--- Start of WORKING DATA ---

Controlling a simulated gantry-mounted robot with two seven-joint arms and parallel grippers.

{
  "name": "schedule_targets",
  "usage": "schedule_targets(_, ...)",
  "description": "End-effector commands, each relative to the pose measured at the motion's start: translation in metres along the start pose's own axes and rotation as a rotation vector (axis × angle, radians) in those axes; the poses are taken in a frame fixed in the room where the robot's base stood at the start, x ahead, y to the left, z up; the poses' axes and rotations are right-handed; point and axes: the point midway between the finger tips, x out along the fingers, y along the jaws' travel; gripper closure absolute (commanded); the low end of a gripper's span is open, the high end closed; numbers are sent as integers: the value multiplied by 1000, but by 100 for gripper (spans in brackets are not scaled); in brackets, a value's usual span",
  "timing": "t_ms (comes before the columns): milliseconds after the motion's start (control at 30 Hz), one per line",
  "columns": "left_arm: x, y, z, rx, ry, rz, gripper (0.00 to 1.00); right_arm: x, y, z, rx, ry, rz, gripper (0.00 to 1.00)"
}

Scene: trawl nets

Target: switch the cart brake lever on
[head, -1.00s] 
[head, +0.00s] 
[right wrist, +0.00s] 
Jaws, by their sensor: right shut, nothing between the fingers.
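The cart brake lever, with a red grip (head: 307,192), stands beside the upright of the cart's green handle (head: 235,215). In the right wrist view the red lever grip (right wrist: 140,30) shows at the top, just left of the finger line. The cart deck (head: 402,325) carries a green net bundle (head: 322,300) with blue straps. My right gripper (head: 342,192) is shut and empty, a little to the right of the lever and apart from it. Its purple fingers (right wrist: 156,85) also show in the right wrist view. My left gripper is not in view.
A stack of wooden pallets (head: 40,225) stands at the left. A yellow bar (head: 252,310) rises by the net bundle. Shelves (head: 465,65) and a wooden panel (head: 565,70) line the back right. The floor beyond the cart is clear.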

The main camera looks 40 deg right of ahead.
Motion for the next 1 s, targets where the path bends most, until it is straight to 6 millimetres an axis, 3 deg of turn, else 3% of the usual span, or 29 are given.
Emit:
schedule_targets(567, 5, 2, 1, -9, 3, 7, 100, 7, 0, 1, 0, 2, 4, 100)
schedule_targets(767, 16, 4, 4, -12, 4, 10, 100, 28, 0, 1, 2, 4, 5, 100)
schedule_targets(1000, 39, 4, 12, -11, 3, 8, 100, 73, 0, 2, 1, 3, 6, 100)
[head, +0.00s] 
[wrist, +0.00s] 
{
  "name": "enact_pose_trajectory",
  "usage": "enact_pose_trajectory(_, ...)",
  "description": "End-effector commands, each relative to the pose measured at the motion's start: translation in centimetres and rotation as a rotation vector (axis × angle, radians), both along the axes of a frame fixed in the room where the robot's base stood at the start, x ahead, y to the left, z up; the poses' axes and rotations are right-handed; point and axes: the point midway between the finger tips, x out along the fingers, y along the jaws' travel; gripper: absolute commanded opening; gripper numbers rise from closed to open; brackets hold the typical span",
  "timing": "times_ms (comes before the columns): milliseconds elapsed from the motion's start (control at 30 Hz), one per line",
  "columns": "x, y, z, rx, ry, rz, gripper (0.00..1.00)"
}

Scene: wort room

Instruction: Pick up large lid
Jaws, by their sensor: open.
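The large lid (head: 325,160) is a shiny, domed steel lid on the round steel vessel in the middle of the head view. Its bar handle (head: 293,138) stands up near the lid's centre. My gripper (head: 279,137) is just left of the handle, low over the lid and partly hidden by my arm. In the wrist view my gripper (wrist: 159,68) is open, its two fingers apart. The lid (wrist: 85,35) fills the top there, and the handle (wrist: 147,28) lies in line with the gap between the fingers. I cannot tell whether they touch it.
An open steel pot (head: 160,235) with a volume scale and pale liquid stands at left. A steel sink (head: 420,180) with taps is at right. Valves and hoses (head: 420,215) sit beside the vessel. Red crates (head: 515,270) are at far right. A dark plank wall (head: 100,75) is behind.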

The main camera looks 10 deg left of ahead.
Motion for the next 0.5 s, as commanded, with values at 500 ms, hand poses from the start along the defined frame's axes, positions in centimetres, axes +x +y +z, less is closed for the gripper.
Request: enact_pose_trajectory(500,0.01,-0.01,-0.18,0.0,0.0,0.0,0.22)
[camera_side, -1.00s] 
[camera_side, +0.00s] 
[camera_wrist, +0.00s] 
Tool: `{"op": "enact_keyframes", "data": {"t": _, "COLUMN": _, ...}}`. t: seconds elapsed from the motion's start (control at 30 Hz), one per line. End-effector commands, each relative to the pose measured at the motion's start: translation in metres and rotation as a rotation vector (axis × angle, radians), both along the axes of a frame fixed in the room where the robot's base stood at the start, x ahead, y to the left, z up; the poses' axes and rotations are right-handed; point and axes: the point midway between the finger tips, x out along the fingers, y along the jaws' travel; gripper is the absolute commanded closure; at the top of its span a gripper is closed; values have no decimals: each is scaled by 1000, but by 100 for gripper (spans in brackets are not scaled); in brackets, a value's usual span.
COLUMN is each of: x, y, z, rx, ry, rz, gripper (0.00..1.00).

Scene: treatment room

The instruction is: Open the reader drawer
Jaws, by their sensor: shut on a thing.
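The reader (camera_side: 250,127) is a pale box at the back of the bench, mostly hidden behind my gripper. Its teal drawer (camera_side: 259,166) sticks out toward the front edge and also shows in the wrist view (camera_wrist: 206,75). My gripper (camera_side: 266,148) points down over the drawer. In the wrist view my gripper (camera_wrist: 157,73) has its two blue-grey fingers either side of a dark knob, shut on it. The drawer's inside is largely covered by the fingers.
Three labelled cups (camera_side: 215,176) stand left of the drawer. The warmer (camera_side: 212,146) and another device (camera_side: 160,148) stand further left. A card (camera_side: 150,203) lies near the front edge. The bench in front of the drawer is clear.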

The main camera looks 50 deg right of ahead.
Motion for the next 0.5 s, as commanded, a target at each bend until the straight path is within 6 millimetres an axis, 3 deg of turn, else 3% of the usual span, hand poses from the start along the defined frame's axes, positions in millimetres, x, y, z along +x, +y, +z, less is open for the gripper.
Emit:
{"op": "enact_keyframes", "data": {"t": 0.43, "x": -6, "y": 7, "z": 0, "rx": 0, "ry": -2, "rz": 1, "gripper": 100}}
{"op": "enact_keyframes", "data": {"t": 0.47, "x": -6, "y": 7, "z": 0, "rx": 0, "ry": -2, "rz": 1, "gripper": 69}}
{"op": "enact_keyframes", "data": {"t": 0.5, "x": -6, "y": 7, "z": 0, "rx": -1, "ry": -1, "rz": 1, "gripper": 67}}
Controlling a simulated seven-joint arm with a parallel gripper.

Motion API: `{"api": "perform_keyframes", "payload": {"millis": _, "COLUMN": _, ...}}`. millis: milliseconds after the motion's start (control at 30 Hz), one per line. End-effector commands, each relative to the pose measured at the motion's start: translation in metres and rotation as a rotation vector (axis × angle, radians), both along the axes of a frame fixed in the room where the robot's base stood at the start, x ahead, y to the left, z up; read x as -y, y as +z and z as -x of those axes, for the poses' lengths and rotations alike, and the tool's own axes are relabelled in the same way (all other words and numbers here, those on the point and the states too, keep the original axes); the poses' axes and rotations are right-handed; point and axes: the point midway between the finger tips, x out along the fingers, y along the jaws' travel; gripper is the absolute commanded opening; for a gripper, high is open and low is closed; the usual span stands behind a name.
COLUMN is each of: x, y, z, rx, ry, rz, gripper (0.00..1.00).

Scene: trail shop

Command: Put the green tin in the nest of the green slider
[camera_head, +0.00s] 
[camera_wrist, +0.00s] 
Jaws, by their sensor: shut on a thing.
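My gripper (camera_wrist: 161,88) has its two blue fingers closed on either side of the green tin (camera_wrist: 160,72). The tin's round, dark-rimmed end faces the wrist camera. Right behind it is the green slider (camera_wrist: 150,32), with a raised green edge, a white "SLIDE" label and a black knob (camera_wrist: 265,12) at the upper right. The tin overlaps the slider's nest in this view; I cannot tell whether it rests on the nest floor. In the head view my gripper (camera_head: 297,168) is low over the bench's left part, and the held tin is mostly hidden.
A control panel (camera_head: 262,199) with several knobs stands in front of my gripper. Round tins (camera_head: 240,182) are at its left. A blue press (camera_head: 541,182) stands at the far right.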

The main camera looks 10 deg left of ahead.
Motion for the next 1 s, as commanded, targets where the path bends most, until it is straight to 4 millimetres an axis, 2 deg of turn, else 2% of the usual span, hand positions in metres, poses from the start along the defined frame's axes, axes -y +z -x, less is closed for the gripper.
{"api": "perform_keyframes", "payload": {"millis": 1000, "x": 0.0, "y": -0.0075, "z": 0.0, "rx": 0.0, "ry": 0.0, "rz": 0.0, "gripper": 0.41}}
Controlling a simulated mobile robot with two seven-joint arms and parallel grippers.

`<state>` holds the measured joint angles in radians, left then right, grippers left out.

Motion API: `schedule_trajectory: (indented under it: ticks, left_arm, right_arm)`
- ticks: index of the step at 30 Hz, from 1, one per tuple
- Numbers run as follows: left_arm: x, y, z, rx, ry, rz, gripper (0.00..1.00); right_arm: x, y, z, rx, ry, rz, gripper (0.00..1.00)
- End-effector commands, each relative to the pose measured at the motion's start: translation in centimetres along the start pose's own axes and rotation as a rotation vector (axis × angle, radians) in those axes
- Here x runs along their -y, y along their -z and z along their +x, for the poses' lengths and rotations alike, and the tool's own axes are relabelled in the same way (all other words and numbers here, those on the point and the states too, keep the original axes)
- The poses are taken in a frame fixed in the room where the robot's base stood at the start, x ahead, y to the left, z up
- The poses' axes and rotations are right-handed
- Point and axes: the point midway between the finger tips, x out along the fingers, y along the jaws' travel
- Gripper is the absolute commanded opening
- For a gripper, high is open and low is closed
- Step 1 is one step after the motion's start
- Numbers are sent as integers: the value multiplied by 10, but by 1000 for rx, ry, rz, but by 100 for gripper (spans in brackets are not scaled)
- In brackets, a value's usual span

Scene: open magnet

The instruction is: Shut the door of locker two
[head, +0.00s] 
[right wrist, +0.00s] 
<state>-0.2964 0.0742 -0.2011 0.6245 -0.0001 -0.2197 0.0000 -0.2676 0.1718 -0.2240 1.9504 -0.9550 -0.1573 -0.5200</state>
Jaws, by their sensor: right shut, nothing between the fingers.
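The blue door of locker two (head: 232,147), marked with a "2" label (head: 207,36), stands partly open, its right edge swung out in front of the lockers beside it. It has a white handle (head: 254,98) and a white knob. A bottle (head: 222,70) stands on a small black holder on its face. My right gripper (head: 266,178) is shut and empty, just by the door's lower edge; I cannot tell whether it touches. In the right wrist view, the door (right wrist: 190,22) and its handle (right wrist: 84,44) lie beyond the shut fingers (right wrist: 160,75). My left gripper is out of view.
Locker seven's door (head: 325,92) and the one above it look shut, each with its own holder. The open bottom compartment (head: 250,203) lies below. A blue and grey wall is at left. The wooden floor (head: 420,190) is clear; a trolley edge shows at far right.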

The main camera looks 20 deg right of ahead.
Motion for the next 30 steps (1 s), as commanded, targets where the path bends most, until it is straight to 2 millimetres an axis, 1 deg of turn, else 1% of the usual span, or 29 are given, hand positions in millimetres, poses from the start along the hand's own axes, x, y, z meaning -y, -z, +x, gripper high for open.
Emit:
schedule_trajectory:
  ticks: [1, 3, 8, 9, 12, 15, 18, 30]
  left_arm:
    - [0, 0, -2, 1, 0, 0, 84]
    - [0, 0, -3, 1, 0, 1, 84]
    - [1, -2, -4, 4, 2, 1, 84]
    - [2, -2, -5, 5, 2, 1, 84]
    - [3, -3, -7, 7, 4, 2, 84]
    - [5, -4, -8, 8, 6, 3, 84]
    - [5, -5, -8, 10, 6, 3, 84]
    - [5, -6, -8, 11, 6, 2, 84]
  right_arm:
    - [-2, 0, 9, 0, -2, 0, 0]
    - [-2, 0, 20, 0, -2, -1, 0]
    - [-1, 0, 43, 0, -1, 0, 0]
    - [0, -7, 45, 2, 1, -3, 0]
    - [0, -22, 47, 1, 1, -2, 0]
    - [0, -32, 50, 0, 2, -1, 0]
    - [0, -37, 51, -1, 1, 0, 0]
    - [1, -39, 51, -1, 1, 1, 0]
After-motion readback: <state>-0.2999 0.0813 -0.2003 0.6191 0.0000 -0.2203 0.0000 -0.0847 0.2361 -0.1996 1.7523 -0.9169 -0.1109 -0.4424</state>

--- End of WORKING DATA ---

- _GIVEN REQUEST_: Go over the entries above and say how many lines hold the string "before", with no other text.

- _ANSWER BELOW_: 2